[start]

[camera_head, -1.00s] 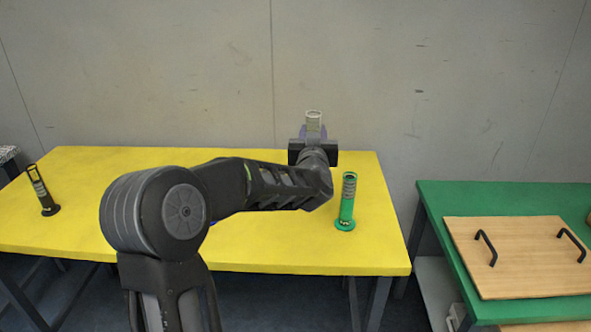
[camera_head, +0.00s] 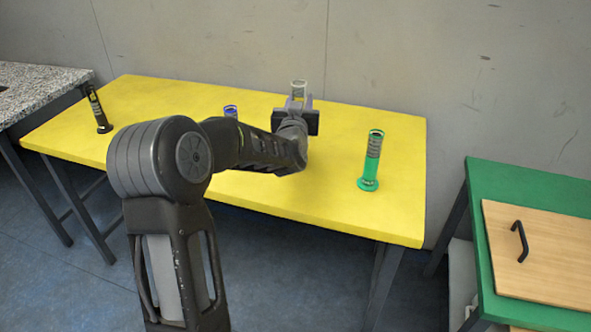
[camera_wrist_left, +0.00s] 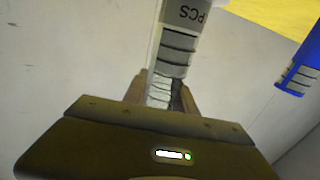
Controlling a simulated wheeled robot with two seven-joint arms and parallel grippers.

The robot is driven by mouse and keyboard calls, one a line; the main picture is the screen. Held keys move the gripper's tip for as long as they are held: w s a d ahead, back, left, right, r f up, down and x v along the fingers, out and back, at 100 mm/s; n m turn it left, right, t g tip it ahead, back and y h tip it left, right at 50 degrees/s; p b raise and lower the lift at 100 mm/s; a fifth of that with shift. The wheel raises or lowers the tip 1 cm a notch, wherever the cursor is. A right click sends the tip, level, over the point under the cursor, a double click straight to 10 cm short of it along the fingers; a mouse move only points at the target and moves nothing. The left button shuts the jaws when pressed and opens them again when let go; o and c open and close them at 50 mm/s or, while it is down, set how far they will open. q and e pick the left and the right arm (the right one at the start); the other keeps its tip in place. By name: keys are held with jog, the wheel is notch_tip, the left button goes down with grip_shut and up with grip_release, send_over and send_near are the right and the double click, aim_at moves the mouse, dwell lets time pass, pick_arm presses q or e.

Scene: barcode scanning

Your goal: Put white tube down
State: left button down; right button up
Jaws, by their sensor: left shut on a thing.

[end]

Repeat the lines of the listing above verbatim, beginning at its first line and ending at the line containing "Controlling a simulated", which is included. Omit pictures.

[camera_head, -1.00s] 
[camera_head, +0.00s] 
[camera_wrist_left, +0.00s] 
Controlling a simulated wheeled robot with two seven-joint arms and parallel grippers.

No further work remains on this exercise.